The famous night-time auroras (borealis in the north, australis in the
south) are the result of particles streaming in from the tail. But
particles come in from the crown, as well, forming invisible daytime
auroras that Dr Friis-Christensen was among the first to study.
Another Greenland-based instrument, a few miles from Kangerlussuaq, has
pinned down more details about the cusp. The Sondrestrom Upper
Atmospheric Research Facility has a 32-metre-wide radar dish. It
measures conductivity from an altitude of 60km to 600km and has helped
define the cusp's circuitry. That is important because, although it is
not technically part of the atmosphere, the plasma of charged particles
in the magnetosphere experiences what might be (and indeed often is)
referred to as weather.
Like the weather on Earth, this space weather has consequences. If it
gets nasty, communications satellites may be knocked out and radio
communications within the atmosphere disrupted. In extreme
circumstances, power grids may go down, too. Foul weather in space is
also bad news for astronauts. A bad storm could kill an unshielded
individual. But although the source of such foul space weather is
known—it happens when giant flares on the surface of the sun pour out
more protons and electrons than normal—the details depend on structures
within the magnetosphere that are only now coming under scrutiny.

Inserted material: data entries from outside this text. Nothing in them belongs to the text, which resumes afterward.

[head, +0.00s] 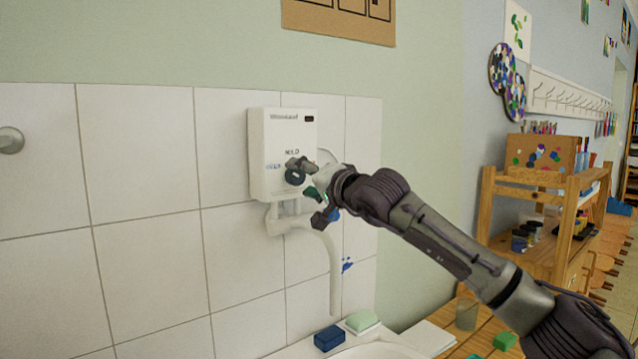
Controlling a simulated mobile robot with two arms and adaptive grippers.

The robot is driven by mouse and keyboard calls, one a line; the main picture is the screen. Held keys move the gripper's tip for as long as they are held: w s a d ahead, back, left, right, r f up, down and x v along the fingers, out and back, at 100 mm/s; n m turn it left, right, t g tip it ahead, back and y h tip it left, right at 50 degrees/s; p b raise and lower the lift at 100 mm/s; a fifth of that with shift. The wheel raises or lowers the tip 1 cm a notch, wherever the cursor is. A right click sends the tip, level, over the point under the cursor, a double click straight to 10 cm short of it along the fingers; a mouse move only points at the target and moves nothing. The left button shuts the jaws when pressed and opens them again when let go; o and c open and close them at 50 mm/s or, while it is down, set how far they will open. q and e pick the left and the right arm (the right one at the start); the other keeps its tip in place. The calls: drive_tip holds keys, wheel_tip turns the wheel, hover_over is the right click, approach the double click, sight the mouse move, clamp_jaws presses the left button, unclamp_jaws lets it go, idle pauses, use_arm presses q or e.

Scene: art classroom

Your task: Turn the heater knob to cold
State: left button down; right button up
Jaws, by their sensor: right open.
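The white water heater (262,150) hangs on the tiled wall near the middle of the head view. Its dark round knob (295,176) is low on the front face, with small labels above and to the left of it. My right gripper (309,188) is at the knob, reaching in from the right. It is open, with one finger above and one below. I cannot tell whether a finger touches the knob. The gripper hides the heater's lower right part, and the knob's pointer is too small to read. My left gripper is out of view.
A white spout pipe (334,270) hangs below the heater. A blue sponge (328,338) and a green soap bar (361,321) lie at the basin's (375,351) back edge. A wooden shelf (545,205) stands at the right.

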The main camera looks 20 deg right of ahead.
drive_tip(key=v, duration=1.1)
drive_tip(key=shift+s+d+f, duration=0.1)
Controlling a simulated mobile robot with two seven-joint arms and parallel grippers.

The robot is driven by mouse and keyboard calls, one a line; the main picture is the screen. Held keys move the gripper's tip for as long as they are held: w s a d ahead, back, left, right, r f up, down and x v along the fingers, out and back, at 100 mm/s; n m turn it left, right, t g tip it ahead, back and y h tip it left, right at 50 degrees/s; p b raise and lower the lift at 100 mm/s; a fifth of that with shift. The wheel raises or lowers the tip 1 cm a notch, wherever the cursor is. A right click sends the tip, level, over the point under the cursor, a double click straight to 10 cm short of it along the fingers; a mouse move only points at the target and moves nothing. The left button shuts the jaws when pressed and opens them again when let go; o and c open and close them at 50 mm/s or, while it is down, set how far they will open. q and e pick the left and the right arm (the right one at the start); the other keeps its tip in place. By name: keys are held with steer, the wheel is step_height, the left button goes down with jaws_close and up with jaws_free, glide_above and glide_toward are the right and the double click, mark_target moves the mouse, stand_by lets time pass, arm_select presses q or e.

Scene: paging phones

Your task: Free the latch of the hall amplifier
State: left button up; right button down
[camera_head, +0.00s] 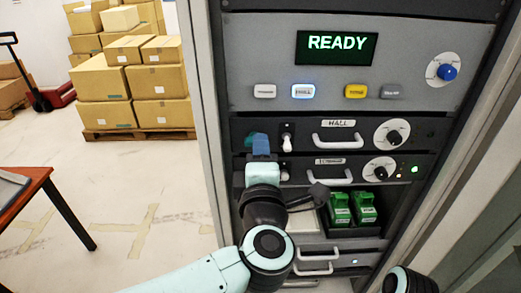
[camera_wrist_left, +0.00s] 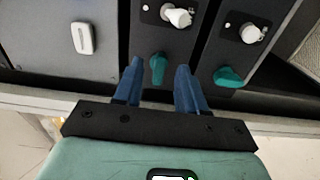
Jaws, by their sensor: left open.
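The hall amplifier (camera_head: 360,132) is the upper dark rack unit, labelled HALL, with a handle and a dial. Its teal latch (camera_wrist_left: 158,68) shows in the left wrist view, standing between the two blue fingers of my left gripper (camera_wrist_left: 159,68). The gripper is open, with a visible gap on both sides of the latch. In the head view my left gripper (camera_head: 260,143) is at the left end of the hall unit and partly covers the latch. A white toggle (camera_wrist_left: 177,16) sits beyond the latch. My right gripper is out of view.
A second unit (camera_head: 350,160) lies just below, with its own teal latch (camera_wrist_left: 228,77) slanted close to my right-hand finger. Above is a panel of buttons (camera_head: 302,91) with a READY display (camera_head: 337,43). Green packs (camera_head: 352,208) stand lower. Rack frame edges (camera_head: 203,100) border the left.

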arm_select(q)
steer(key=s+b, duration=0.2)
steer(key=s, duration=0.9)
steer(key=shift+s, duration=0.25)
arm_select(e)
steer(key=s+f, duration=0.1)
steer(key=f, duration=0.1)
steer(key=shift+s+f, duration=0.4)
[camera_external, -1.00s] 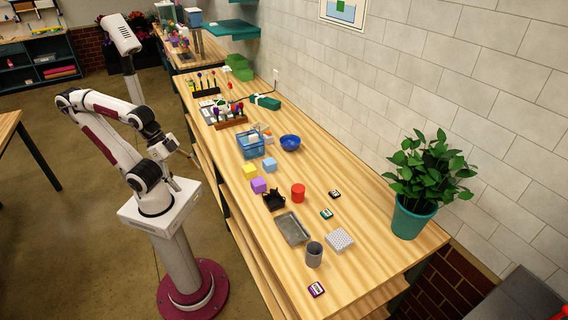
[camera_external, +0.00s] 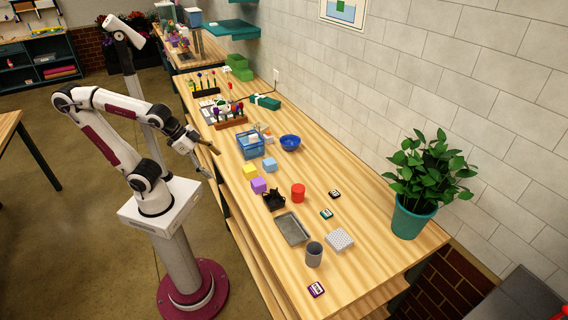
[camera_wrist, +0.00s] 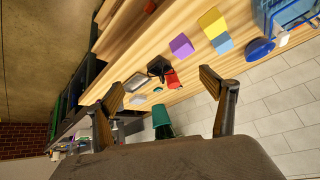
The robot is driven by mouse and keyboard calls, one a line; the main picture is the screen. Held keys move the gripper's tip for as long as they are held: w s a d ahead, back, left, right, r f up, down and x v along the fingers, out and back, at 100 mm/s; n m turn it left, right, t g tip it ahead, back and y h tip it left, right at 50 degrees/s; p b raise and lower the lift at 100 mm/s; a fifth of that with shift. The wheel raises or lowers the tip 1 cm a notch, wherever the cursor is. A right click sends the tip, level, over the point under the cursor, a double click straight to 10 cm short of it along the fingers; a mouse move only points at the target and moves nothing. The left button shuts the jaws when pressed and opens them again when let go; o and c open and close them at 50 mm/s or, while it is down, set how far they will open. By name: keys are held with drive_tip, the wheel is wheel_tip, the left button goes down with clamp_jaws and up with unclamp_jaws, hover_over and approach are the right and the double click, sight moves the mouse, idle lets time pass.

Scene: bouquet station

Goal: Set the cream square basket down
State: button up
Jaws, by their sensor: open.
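A small whitish square piece with a dotted, possibly perforated surface (camera_external: 340,240) sits on the wooden table, right of the grey tray; it may be the cream square basket, but it is too small to be sure. A pale piece in the wrist view (camera_wrist: 138,99) looks like the same thing. My gripper (camera_external: 208,160) is open and empty at the table's left edge, well away from that piece. In the wrist view my gripper (camera_wrist: 165,100) shows its two fingers wide apart with nothing between them.
A grey tray (camera_external: 292,229), grey cup (camera_external: 314,254), red cylinder (camera_external: 298,193), black holder (camera_external: 274,200), purple cube (camera_external: 258,186), yellow cube (camera_external: 250,171), light-blue cube (camera_external: 269,164), blue basket (camera_external: 250,145) and blue bowl (camera_external: 290,143) stand on the table. A potted plant (camera_external: 413,215) stands at right.

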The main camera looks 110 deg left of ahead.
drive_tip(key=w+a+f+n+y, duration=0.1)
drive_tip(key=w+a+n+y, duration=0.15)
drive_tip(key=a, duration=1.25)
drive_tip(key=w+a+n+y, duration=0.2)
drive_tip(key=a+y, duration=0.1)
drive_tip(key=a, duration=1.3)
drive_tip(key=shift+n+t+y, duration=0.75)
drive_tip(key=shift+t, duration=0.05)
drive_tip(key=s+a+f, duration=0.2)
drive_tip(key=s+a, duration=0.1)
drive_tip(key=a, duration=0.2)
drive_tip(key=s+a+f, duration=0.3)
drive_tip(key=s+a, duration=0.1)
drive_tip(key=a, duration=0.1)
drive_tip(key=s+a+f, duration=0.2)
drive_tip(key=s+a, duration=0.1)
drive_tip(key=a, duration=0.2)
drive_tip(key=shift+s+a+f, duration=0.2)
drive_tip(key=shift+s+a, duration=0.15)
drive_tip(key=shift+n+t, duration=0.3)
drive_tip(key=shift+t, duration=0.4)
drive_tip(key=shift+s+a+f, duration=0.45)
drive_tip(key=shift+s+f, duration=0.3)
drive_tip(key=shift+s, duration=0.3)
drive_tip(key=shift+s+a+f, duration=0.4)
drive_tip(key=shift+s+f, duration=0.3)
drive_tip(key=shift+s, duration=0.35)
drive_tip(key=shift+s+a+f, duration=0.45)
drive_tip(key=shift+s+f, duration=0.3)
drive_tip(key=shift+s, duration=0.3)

Sometimes storms drift past the Earth with little impact. On other
occasions they pummel the magnetosphere's crown to about half its
normal distance from the Earth's surface. Furthermore, the
magnetosphere's structure is layered, like an onion. The same type of
particle can take on entirely different characteristics, depending on
which layer it is in. The art of forecasting space weather is in its
infancy.
How much longer it will remain within Dr Friis-Christensen's purview,
though, is moot. Barometers are now curiosities, as satellite-based
forecasting has taken over. The same thing is about to happen to space
meteorology. Five satellites, collectively called THEMIS, that were
launched in mid February, may make his magnetometers as old-fashioned
as the mahogany instrument hanging in a hotel lobby.